*Required work*:
Reproduce all the entries precisely.
———
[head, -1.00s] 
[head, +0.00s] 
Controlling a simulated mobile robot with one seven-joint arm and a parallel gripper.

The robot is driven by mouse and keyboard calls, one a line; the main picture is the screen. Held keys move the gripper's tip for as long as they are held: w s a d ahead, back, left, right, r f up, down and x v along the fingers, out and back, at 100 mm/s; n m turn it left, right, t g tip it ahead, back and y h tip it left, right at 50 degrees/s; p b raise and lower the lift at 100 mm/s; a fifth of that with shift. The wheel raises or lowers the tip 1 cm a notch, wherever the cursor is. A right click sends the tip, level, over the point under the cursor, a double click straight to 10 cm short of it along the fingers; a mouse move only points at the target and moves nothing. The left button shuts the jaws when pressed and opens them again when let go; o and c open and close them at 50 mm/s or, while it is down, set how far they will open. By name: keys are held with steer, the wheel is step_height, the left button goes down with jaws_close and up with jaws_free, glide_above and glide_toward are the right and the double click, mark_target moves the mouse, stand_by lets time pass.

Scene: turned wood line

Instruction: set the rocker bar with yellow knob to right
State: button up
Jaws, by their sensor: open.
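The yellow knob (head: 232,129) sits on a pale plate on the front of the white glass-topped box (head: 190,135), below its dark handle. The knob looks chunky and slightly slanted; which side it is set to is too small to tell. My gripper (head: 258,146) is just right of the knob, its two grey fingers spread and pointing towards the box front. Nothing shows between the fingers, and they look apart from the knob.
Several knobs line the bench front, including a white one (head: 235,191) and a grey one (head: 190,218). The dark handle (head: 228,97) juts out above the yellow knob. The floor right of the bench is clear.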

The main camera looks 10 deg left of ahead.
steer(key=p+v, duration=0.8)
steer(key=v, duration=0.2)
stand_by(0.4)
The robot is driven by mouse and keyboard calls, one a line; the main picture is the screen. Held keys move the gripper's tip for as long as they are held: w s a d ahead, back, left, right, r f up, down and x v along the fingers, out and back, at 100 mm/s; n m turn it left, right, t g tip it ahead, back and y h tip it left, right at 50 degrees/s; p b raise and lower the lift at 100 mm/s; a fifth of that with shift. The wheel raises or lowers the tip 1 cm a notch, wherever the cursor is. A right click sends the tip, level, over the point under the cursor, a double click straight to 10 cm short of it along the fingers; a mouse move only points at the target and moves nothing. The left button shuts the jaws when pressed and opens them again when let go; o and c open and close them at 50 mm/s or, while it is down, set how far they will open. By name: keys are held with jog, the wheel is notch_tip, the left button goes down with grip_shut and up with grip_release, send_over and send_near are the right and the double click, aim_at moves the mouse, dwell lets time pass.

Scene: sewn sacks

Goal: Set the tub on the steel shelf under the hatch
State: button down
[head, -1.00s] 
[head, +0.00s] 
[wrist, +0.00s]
———
*Exercise response*:
[head, -1.00s] 
[head, +0.00s] 
Controlling a simulated mobile robot with one seven-joint arm and a parallel gripper.

The robot is driven by mouse and keyboard calls, one a line; the main picture is the screen. Held keys move the gripper's tip for as long as they are held: w s a d ahead, back, left, right, r f up, down and x v along the fingers, out and back, at 100 mm/s; n m turn it left, right, t g tip it ahead, back and y h tip it left, right at 50 degrees/s; p b raise and lower the lift at 100 mm/s; a fifth of that with shift. The wheel raises or lowers the tip 1 cm a notch, wherever the cursor is. A right click sends the tip, level, over the point under the cursor, a double click straight to 10 cm short of it along the fingers; a mouse move only points at the target and moves nothing. The left button shuts the jaws when pressed and opens them again when let go; o and c open and close them at 50 mm/s or, while it is down, set how far they will open. By name: keys are held with steer, the wheel is step_height, the left button goes down with jaws_close and up with jaws_free, glide_above and glide_toward are the right and the double click, mark_target moves the mouse, stand_by lets time pass.

Scene: turned wood line

Instruction: set the rocker bar with yellow knob to right
State: button up
Jaws, by their sensor: open.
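The yellow knob (head: 232,129) sits on a pale plate on the front of the white glass-topped box (head: 190,135), below its dark handle. The knob looks chunky and slightly slanted; which side it is set to is too small to tell. My gripper (head: 258,146) is just right of the knob, its two grey fingers spread and pointing towards the box front. Nothing shows between the fingers, and they look apart from the knob.
Several knobs line the bench front, including a white one (head: 235,191) and a grey one (head: 190,218). The dark handle (head: 228,97) juts out above the yellow knob. The floor right of the bench is clear.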

The main camera looks 10 deg left of ahead.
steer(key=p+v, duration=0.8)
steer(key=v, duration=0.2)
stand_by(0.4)
The robot is driven by mouse and keyboard calls, one a line; the main picture is the screen. Held keys move the gripper's tip for as long as they are held: w s a d ahead, back, left, right, r f up, down and x v along the fingers, out and back, at 100 mm/s; n m turn it left, right, t g tip it ahead, back and y h tip it left, right at 50 degrees/s; p b raise and lower the lift at 100 mm/s; a fifth of that with shift. The wheel raises or lowers the tip 1 cm a notch, wherever the cursor is. A right click sends the tip, level, over the point under the cursor, a double click straight to 10 cm short of it along the fingers; a mouse move only points at the target and moves nothing. The left button shuts the jaws when pressed and opens them again when let go; o and c open and close them at 50 mm/s or, while it is down, set how far they will open. By name: keys are held with jog, the wheel is notch_tip, the left button goes down with grip_shut and up with grip_release, send_over and send_near are the right and the double click, aim_at moves the mouse, dwell lets time pass.

Scene: sewn sacks

Goal: Set the tub on the steel shelf under the hatch
State: button down
[head, -1.00s] 
[head, +0.00s] 
[wrist, +0.00s]

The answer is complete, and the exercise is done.